Fourteen people walked out on Solaris when I
saw it. The people all around me were muttering and
sighing and grunting, and when people left some
started laughing and tittering like they were ten
years old and someone just passed gas. These were not
teenagers mind you; without exception, these were men
and women in their 40s through their 70s. They were
the ones walking out and not paying attention and
asking their neighbors, “Wait, this movie is a
science fiction picture?” Oy.
Now, I’m not calling Solaris a classic,
but it certainly deserves a little more respect, or at
least some patience. Unlike so many movies, this is
one that does not pander to an audience or pad its
running time with lavish special effects and stunts.
Yes old lady who sat next to me, this is a science
fiction picture, but it is surprisingly quiet and
moody. Most of the real technical stuff is in the
background; we never, for example, learn the year or
the location of the planet Solaris, or anything like
that. Solaris is about emotions not technical
jargon.
George Clooney, in another strong performance,
stars as Chris Kelvin, a psychiatrist who is sent to
investigate strange happenings on a space station
orbiting the planet Solaris. When he arrives (and
after he pays homage to 2001: A Space Odyssey),
he finds only two crewmembers alive: Snow (Jeremy
Davies) and Gordon (Viola Davis). Before he can fully
understand what has happened on Solaris, Chris is
visited by his wife Rhea (Natasha McElhone). It is
strange that she appears on the space station far from
earth, and even stranger since she died years ago.

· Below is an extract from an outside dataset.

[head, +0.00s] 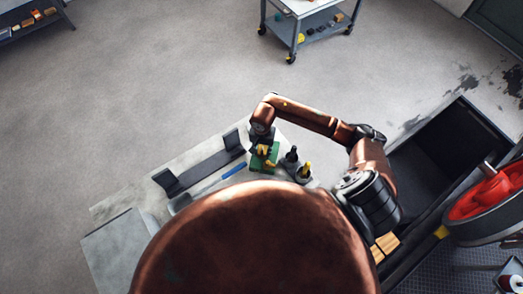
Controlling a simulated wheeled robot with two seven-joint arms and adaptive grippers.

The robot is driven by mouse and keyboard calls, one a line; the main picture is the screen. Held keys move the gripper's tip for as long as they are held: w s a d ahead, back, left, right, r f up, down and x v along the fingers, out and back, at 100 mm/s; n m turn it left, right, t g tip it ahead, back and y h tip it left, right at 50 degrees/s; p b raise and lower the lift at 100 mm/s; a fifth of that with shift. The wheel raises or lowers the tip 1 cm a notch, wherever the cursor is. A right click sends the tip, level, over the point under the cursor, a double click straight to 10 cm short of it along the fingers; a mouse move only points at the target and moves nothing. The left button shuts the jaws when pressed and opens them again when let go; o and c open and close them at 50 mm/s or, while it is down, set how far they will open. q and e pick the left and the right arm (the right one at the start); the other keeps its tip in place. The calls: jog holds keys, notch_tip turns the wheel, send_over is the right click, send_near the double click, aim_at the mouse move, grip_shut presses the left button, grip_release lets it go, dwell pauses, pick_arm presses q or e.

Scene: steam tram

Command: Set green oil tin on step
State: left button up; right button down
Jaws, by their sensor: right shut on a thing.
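My right gripper (264,148) points down over the light worktop (125,205) in the head view. It is shut on the green oil tin (262,162), which has yellow on it. The tin is at the worktop, and I cannot tell whether its base touches the surface. The gripper hides part of its top. I cannot tell for certain which surface is the step; a dark ridged plate (425,274) lies at the lower right. My left gripper is not in view.
Close right of the tin stand a dark-topped bottle (291,156) and a yellow-topped can (304,172). A blue stick (233,170) and dark bracketed bar (205,165) lie left. A cart (303,31) stands behind on open floor.

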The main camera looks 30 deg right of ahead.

I will not reveal why or how Rhea has appeared.
Still, the plot is largely irrelevant to Solaris,
as director and screenwriter Steven Soderbergh is more
interested with ideas like regret and guilt than in
conventions like conflict or action. Soderbergh, who
has directed Ocean's Eleven and Full Frontal
in the last twelve months, proves that he is one of
our most daring directors, moving from crime to
experimental video to austere science fiction. Love or
hate his films, you have to admire his variety, and
also his ability to get films he wants made onto the
screen. Solaris is difficult and strange, and
if did not have his name on it (along with that of
producer James Cameron), I doubt we’d ever see it in
this form in multiplexes around the country.
Still, I am not ready to call Solaris a
great film. First, I’d like to see if a few more
times just to really wrap my brain around the thing,
and even then I believe I’d still have some problems
with it. While I admire Soderbergh’s choice of
topics, there are other films that have dealt with
obsessive guilt in smarter and more compelling ways
(Most significantly, Hitchcock’s Vertigo).
Primary amongst Solaris’ problems is that its
excess of style seems to get in the way of fully
understanding and appreciating its focal love story.
We glimpse at Chris and Rhea’s life together, but
not enough, and never in a way that surpasses generic
overly-cutsey couples stuff. I was far more moved by
the love story in the recent Punch-Drunk Love.
Clooney lets his emotions simmer beneath the surface
and then boil over in well-placed bursts of rage, but
for all the show I felt surprisingly distant.
Some might argue that this is, to a degree, the
point of Solaris. It makes a lot of the
fallacies of memory and the trappings of perspective.
But wouldn’t Solaris be even more fascinating
if we could see what Chris doesn’t and why? The
choice of point of view and the hour-and-a-half
running time are perfectly fine, but we need more
richness and emotion and character. And yet, I’m
glad I saw Solaris and glad it was made. For
ninety minutes I got to think about my life and ponder
some of its meaning. There is a time and place for
snowboarders fighting terrorists, but there is also a
time for using your brain. Certain members of the
audience would be wise to remember that.